Power Healing
May 27, 2008 - 8:25pm by Thomas
I did not choose this book to read. Honestly, I was required to read it as part of the church plant training my wife and I have been going through.
The book is neither as radical as the title suggests nor as juvenile as its cheap looking cover art implies. There are no forearms to the face, no power lunges into the chests of people seeking the healing of their chest cavities. This is not stereotypical Pentecostal tent revivalism with the carnival atmosphere found in the many Youtube moments Benny Hinn finds himself in.
A better title for this book would be The Power of God's Healing or Healing: Power of God. Power Healing is ambiguous helaing, so one naturally assumes that the person at the forefront of the healing is the author, yet John Wimber is one of the most humble, selfless, and cautious healers I have read.
Most Pentecostal/Charismatic/Third Wave writings on healing, generally speaking, are ancedotal and full of conjecture. This is often seen in the teaching of tongues that is in many cases contradictory to the parameters of corporate worship Paul discusses in 1 Corinthians. This is not an attack on gifts itself, just that they are so often systematized in polarizing ideologies: either cessationism or reckless abandon of gifts. Either Science and rationalism superceding the miraculous and unexplainable or the abuse and hypocrisy of gifts flaunted over the rules and aim of Scripture. Wimber offers a relaxed, rational, and prescriptive method of inviting the power of the Holy Spirit into the midst of belivers to perform signs and actions of healing and deliverance.
Wimber takes the full notion of "salvation" seriously. Salvation is a word that has been narrowed to a point of uselessness when attempting to speak about the holistic view of the Christian life. Salvation is often better translated deliverance, a word that not only applies to the deliverance of souls to their eternal state but also to present sin, guilt, pain, suffering, troubles, and afflicition. The "delivering" or "saving" work of God is seen in all aspects of a person's life, not just their eternal state.

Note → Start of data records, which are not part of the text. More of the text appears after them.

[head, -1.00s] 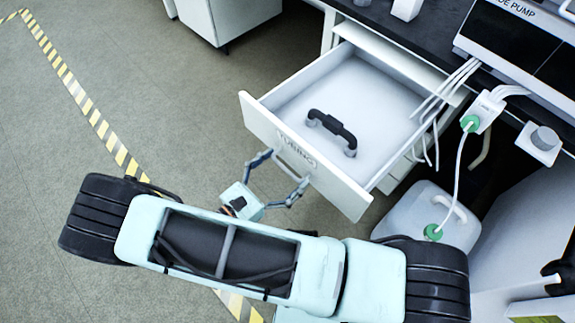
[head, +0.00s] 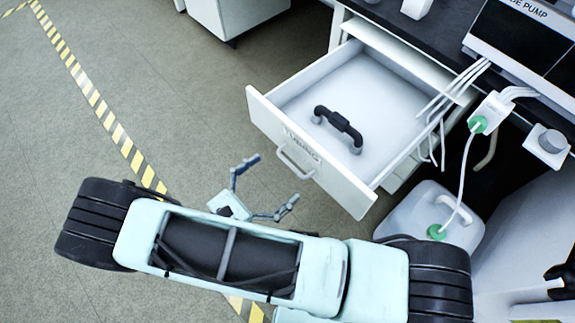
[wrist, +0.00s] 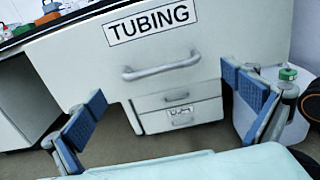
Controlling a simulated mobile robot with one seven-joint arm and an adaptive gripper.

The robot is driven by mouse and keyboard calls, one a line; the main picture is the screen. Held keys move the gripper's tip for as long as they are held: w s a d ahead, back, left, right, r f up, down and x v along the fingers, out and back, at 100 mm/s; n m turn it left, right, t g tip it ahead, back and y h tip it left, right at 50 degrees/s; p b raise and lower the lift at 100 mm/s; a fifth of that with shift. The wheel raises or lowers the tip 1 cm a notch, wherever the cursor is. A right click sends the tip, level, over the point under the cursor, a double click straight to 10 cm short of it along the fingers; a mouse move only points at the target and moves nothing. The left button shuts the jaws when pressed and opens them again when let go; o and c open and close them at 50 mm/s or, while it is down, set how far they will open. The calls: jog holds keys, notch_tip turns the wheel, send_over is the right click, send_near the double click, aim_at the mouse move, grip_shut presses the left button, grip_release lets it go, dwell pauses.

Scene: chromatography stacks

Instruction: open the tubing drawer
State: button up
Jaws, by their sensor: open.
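The tubing drawer (head: 264,112) is pulled well out from under the bench in the head view. A black handle-shaped part (head: 338,130) lies inside it. Its white front with the TUBING label (wrist: 150,21) fills the upper wrist view. The drawer's handle (wrist: 162,66) is a light grey bar; it also shows in the head view (head: 294,163). My gripper (head: 270,187) is open and empty, apart from the handle and in front of it. In the wrist view its blue-padded fingers (wrist: 166,104) are spread wide to either side, below the handle.
Two closed drawers (wrist: 180,106) sit below. A white container with a green cap (head: 425,215) stands on the floor right of the drawer. Thin white tubes (head: 447,92) hang at its right side from the pump (head: 522,45). The floor on the left is clear.

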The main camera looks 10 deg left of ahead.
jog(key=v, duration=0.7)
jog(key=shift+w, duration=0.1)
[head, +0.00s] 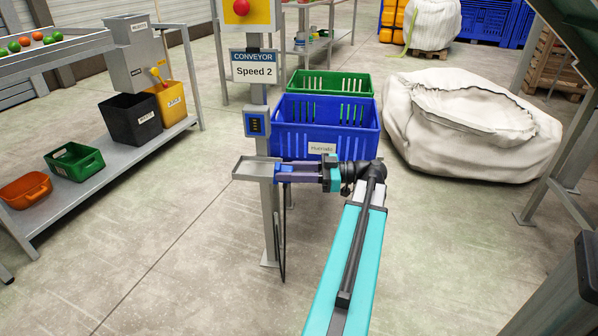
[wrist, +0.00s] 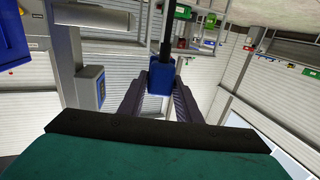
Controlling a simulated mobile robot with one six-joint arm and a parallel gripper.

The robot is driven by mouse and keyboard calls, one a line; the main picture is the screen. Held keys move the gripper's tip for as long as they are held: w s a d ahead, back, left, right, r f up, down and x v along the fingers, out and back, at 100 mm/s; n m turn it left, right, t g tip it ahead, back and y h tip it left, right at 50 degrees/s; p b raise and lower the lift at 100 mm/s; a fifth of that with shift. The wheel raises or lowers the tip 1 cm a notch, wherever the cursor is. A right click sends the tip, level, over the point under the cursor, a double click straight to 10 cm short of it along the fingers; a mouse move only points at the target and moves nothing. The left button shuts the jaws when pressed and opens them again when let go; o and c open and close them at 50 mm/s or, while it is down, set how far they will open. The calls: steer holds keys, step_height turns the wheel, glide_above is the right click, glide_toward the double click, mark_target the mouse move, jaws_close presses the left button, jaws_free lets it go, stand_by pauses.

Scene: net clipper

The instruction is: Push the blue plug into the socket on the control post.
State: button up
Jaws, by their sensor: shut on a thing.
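The blue plug (wrist: 160,80) is held between the two fingers of my gripper (wrist: 161,88), with its dark cable running away from it in the wrist view. In the head view my gripper (head: 289,173) reaches left, and a bit of the plug (head: 279,168) shows at its tips, beside the grey tray (head: 241,172) on the control post (head: 259,98). I cannot tell whether the plug touches the tray. The blue socket box (head: 257,123) is on the post above the tray. It also shows left of the plug in the wrist view (wrist: 91,87), apart from it.
The blue crate (head: 325,130) and green crate (head: 330,82) stand behind my gripper. A large white sack (head: 460,125) is at the right. A low shelf with bins (head: 130,118) stands at the left. The floor between shelf and post is clear.

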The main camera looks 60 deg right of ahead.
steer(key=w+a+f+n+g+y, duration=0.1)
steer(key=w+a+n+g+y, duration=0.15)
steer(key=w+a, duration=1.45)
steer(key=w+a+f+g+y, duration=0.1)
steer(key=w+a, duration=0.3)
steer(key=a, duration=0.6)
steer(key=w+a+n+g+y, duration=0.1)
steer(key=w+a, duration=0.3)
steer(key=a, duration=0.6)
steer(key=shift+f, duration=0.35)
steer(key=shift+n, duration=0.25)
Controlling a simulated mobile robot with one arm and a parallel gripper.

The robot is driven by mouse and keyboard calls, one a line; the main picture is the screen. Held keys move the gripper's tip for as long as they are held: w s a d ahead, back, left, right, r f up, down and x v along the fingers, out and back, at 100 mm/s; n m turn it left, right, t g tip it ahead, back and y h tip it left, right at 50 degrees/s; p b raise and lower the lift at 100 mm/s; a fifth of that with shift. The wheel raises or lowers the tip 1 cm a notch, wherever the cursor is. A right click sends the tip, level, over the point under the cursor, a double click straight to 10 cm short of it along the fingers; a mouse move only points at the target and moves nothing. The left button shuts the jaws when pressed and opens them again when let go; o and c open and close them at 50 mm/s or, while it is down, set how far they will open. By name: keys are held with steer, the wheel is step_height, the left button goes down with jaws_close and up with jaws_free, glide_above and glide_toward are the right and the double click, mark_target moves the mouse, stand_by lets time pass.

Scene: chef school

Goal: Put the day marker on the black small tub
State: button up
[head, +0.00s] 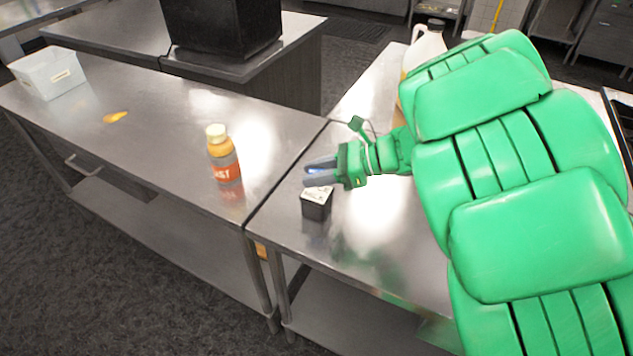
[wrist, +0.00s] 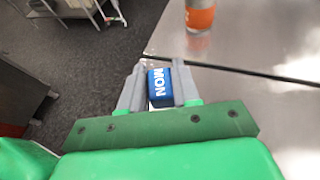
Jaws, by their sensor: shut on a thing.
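The day marker (wrist: 159,87) is a small blue block with white letters "MON", held between the grey fingers of my gripper (wrist: 158,90) in the wrist view. In the head view my gripper (head: 321,172) is over the steel table, and only a bit of blue shows between its fingers. The black small tub (head: 316,205) stands upright on the table just below my gripper, with a white label on its top. The tub cannot be made out in the wrist view. From these views I cannot tell whether the marker touches the tub.
An orange-labelled bottle (head: 223,157) stands on the adjoining steel table to the left. A yellow item (head: 115,117) and a white bin (head: 48,74) are farther left. A large black box (head: 222,27) is at the back. A white jug (head: 425,45) stands behind my arm.

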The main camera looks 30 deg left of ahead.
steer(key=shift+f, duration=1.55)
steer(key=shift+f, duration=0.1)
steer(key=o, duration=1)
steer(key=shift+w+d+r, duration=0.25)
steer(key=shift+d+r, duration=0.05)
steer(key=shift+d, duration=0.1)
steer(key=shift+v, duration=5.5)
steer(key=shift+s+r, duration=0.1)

Wimber takes time to explain the many facets of a healing ministry and also how to participate in God's healing works. Where many Christian arguments on the gifts are too simplistic: they either don't exist or fall into our laps, Wimber instead treats the "miraculous" gifts as any other gifts, which is a third and better way to navigate a theology of miraculous gifts in American evangelicalism. Far better than the Open Yet Cautious View espoused in Are Miraculous Gifts for Today? the Third Wave view rebutts the Cessationist view but does not rely on the over zealous rational scrutiny that can affect the Open Yet Cautious view. The Third Wave, as a mediating movement between Pentecostalism and Cessationism, treats the miraculous gifts as recognizable works of the Holy Spirit through a Christian, as Pentecostals do, but also recognizes the need for the "method of the mind" found in the rationalism of Cessationism. Wimber instructs that the gift of healing, open to many (if not all) Christians, is a gift that must be taught, instructed, and learned. Like the gifts of teaching and preaching, the gift of healing does not just come onto a person and give them super-abilities. The person with the gift of teaching must first learn what he will teach, the preacher what he will preach, and, for Wimber, the healer what he will do to heal. In this way, healing becomes a gift that is treated with far greater reverance than in Pentecostal teaching. This is a way of the Spirit working that is not capricious and sporadic but focused and utilizes the discipled Christian. The art of healing Wimber discusses is the way of apprenticeship, of learning how the Holy Spirit moves and then interacting with the Trinity in healing, deliverance, and mercy.
Throughout the book Wimber used illustrations and ancedotes from many denominations, not just the traditionally charismatic ones. Of special interest to me were his discussions of healing in liturgical services, particularly the healing of a priest during his ordination. A fellow priest prayed over him as he laid prostrate on the floor, the bishop preaching to the congregation, and in the holiness of the service the newly ordained priest was healed of his migraine headaches. Wimber is not tribal, he does not advocate a particular denomination, theology, or doctrine---he is an advocate for the mighty work of the Holy Spirit in the lives of all who come to him with the faintest belief, and in time he seeks to light that faith like an ember, and to light a fire of healing and deliverance in all peoples.